Take, for instance, efforts by Jelani Cobb, a New Yorker staff writer and historian, to untangle the myths of Abraham Lincoln and emancipation, pointing out that Lincoln was slow to move on emancipation and favored the mass deportation of former slaves. He was upbraided for “moralizing the past,” and in response pointed out that “slavery is wrong” is not just a judgment of the present — the Founders knew slavery was wrong, so wrong that they sought an end to their “enslavement” by the British.

Or go back further, to ancient Athens. Last week I pointed out on Twitter that “Athens, the ‘cradle of democracy,’ built egalitarianism for its citizens on slavery, misogyny, and exclusion of foreigners.” In classical studies, this is an uncontroversial point, borne out by mountains of evidence. Then Nassim Nicholas Taleb — best-selling author most recently of “Skin in the Game” — weighed in, accusing me of “anachronistic bigoteering.”

Taleb has lately made a reputation as a sort of amateur classicist, or at least a truculent critic of professional classicists. Last year, he accused eminent scholar Mary Beard of peddling politically correct “bulls—.”

Aiming to shift the argument onto grounds of political correctness — the same move attempted on Cobb and others — explains why a battle between a renowned classicist and an amateur one is a newsworthy, and profoundly political, fight. Others who amplified Taleb’s comment on my tweet, like those who bemoan the supposed takeover of academic history by social justice or political correctness movements, claim to be concerned with preserving the “Great Texts” as they are, and getting at the “truth” of past societies on their own terms.

This dispute over presentism thus represents part of the pushback against the academy and its purported left-wing orientation, a pushback exemplified by the so-called “intellectual dark web.” This counter-movement gets the practice and purpose of history wrong, and not just because it’s perfectly happy to be presentist when selectively praising aspects of the past, like the Athenian invention of democracy. The reality of history — and a fair standard for judging it — is far more complex than these new opponents of academic history would admit.

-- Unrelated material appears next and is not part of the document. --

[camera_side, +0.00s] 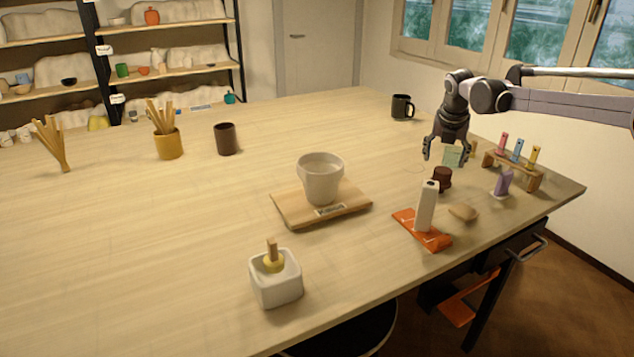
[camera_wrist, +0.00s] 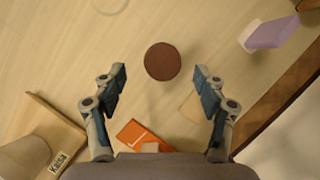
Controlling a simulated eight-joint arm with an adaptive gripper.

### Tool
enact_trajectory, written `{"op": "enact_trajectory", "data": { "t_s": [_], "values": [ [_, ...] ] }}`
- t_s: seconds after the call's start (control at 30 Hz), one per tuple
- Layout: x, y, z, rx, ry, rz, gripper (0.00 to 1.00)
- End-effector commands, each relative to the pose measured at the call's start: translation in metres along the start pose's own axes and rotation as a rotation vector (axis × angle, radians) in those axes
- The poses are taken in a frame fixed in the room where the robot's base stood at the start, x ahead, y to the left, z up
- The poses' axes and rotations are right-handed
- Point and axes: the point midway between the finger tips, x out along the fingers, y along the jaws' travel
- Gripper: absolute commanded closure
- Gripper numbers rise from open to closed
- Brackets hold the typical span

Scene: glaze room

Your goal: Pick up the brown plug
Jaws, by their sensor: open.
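I see no contact with the plug.

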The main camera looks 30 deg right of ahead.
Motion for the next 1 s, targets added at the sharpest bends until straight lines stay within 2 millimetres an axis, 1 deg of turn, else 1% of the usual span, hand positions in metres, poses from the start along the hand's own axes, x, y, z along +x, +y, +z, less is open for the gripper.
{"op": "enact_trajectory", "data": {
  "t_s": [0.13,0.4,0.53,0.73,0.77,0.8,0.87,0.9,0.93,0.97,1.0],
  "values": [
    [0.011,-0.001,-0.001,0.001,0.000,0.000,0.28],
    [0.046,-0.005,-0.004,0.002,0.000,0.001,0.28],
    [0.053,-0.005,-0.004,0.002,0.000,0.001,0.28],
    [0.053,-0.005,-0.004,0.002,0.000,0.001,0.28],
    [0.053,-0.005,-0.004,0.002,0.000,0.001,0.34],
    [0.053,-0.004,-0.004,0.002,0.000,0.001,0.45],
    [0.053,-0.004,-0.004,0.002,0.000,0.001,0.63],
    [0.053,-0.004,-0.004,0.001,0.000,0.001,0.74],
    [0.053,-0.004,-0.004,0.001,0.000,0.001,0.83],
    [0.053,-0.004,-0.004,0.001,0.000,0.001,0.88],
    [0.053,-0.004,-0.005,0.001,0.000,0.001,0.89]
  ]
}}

Classical Athenians are removed from us by some 24 centuries, and we can’t expect them to espouse the same ideals as we do. Women didn’t get the vote in the U.S., for example, until less than a century ago, so we can hardly call the Athenians misogynistic by the standards of their own day simply for not allowing women to vote. Furthermore, since all Greeks, and many other pre-modern societies, were slave-owning and xenophobic toward others, it would be unfair and inaccurate to mark Athenians as especially immoral in comparison to their contemporaries.

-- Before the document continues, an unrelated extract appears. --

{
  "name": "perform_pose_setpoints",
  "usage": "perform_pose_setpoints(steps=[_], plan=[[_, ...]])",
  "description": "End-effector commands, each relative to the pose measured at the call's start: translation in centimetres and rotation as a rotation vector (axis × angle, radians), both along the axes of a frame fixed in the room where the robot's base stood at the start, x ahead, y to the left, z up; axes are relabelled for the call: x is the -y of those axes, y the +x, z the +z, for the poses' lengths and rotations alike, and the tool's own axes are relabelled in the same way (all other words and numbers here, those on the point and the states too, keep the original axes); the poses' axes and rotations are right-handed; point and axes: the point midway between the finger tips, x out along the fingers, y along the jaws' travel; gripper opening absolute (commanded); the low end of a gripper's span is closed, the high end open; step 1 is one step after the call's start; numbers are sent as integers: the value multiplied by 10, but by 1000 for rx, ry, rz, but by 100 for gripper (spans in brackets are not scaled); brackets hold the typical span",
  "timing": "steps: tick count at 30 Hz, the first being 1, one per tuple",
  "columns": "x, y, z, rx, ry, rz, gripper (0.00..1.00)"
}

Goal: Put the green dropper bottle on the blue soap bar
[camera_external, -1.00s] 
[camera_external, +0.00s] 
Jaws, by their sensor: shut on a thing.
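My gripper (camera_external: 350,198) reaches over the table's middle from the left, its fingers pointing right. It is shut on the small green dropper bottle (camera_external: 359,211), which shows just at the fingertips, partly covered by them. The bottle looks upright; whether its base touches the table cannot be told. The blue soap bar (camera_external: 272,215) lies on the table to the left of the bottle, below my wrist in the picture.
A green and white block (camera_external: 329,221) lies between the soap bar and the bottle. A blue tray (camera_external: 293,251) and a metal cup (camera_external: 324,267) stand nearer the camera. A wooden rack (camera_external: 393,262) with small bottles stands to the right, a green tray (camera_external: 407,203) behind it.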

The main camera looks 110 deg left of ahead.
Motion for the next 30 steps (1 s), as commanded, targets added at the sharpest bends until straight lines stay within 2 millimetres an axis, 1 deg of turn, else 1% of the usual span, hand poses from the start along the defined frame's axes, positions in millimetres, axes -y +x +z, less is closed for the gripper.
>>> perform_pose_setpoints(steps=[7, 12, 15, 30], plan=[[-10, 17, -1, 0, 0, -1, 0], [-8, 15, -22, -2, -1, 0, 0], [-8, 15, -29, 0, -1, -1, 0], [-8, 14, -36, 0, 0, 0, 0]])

But one of the reasons — if not the reason — to study history, is to better understand the human condition and shed light on questions of contemporary relevance. And what happened in Athens more than two millennia ago tells us something about both the origins and the current constitution of democracy. Athenian innovations in collective self-government really were outliers in their time and have influenced our own political theories a great deal (though not as much as we might think). But to understand the Athenians and democracy fully, we have to look at the whole picture, including those areas in which they fell short.

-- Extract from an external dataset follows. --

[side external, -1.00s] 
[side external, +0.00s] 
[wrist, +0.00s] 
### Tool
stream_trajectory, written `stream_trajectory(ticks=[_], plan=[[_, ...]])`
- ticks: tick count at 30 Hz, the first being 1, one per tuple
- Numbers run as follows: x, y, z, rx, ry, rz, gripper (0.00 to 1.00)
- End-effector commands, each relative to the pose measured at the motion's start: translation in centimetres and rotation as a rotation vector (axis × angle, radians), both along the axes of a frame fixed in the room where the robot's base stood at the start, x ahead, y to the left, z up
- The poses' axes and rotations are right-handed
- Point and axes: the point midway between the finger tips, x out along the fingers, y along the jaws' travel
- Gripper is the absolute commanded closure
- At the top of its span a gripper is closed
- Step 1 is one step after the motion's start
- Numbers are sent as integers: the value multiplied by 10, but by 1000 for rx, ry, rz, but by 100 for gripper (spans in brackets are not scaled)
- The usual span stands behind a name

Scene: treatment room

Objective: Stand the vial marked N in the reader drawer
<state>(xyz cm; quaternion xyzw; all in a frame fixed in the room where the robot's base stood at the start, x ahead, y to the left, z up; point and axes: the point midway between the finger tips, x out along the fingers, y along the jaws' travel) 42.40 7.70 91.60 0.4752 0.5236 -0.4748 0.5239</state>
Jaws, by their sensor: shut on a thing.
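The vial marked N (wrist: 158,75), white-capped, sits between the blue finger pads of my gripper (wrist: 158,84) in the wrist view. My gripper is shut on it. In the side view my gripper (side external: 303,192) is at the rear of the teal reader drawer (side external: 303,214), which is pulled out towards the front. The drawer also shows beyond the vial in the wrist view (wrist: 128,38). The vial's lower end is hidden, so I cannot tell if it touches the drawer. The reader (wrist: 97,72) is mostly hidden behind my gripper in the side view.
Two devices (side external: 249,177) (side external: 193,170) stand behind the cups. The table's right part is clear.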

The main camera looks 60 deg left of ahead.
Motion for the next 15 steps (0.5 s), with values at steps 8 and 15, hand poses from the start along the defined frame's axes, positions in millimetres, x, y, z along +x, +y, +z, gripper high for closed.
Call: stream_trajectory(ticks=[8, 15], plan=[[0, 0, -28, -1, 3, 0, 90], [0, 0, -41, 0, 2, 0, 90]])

In reality, the Athenians did rely on slavery, misogyny and repression of non-Athenians even more than other Greeks did, and even more than Athenians themselves had before they became a democracy. One of the crucial steps toward a democratic Athens, in fact, was the elimination of the debt-slavery of Athenians to other Athenians. While this made even the poorest Athenians more free, it led directly to an increase in true chattel slavery of non-Athenians, since landowners still sought cheap sources of labor.

As the franchise expanded over the course of the next century, and Athenians participated more and more in the everyday running of the state, slavery actually increased. Someone had to do the work while the Athenians were engaging in collective self-government.

As the benefits of Athenian citizenship increased, so too did the desire to guard that citizenship and ensure that only “proper” Athenians — that is, legitimate offspring fathered by citizen husbands — were enfranchised. Thus, native-born Athenian women were closely guarded and had their activities curtailed to prevent them from having children out of wedlock or cheating on their husbands and thus polluting the citizen pool. Likewise, resident aliens in Athens, called “metics,” had virtually no path to naturalization, so jealously did the Athenians guard their democratic citizenship. Finally, since democracy and its trappings can be expensive, especially when the poor were offered pay for sitting on juries and other civic duties, the franchise for Athenians went hand-in-hand with the ruthless exploitation of other Greeks in the form of the Athenian Empire.

More freedom for Athenians made more oppression for others a financial necessity.

So even by the standards of its own day, Athenian democracy was an outlier in terms of slavery, misogyny and oppression of others. And since the classics are now often co-opted by groups like the alt-right to bolster an inaccurate picture of the “West” and to encourage chauvinism, it’s more important than ever for scholars to get the classics right, and convey that reality to as wide an audience as possible.

By recognizing these facts — and they are facts, not seriously in dispute by any ancient historian — we can ask important questions of our own society. For example, is our own freedom and franchise dependent on the exploitation of others, either an underclass at home or poorly-paid workers abroad?

To quote an oft-repeated phrase of fans of the intellectual dark web, “facts don’t care about your feelings.” So those promoting a feel-good version of democracy’s origins should look at the classics — and all history and literature — honestly, instead of clinging to romantic and inaccurate fantasies of a spotless “Western Civilization.”